Available data:
########

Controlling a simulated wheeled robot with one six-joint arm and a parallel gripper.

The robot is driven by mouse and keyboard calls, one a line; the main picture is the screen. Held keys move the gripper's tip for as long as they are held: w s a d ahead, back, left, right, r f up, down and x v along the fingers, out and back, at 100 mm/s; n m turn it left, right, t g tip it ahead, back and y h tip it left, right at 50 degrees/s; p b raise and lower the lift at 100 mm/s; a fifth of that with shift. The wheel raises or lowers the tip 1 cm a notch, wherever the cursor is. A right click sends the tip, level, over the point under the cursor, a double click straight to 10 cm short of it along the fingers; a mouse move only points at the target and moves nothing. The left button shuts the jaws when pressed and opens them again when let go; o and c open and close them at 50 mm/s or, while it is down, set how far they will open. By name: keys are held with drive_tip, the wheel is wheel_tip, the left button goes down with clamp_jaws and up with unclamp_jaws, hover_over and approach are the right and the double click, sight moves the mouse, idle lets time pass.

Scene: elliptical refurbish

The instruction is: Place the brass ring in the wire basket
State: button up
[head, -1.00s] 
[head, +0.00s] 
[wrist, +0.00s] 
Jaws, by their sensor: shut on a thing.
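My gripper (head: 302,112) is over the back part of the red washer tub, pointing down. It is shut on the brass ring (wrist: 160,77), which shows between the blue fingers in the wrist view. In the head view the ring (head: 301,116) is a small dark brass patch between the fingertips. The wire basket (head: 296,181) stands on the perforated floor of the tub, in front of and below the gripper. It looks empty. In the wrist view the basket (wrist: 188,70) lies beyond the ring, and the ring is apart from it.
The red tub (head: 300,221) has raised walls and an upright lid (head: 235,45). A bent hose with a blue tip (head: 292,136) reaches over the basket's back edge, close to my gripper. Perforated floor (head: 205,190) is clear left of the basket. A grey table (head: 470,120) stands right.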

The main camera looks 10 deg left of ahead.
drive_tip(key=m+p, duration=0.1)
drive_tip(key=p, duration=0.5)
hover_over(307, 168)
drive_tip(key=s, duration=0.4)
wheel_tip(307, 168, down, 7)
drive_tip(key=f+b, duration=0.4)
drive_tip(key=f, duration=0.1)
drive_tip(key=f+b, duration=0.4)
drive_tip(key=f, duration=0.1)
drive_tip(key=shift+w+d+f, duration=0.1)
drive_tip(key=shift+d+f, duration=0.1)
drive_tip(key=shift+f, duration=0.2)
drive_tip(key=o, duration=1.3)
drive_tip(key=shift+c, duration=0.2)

########

Aim:
Which lines of the data above contain "button"? Copy each one.

Problem solution:
The robot is driven by mouse and keyboard calls, one a line; the main picture is the screen. Held keys move the gripper's tip for as long as they are held: w s a d ahead, back, left, right, r f up, down and x v along the fingers, out and back, at 100 mm/s; n m turn it left, right, t g tip it ahead, back and y h tip it left, right at 50 degrees/s; p b raise and lower the lift at 100 mm/s; a fifth of that with shift. The wheel raises or lowers the tip 1 cm a notch, wherever the cursor is. A right click sends the tip, level, over the point under the cursor, a double click straight to 10 cm short of it along the fingers; a mouse move only points at the target and moves nothing. The left button shuts the jaws when pressed and opens them again when let go; o and c open and close them at 50 mm/s or, while it is down, set how far they will open. By name: keys are held with drive_tip, the wheel is wheel_tip, the left button goes down with clamp_jaws and up with unclamp_jaws, hover_over and approach are the right and the double click, sight moves the mouse, idle lets time pass.
State: button up

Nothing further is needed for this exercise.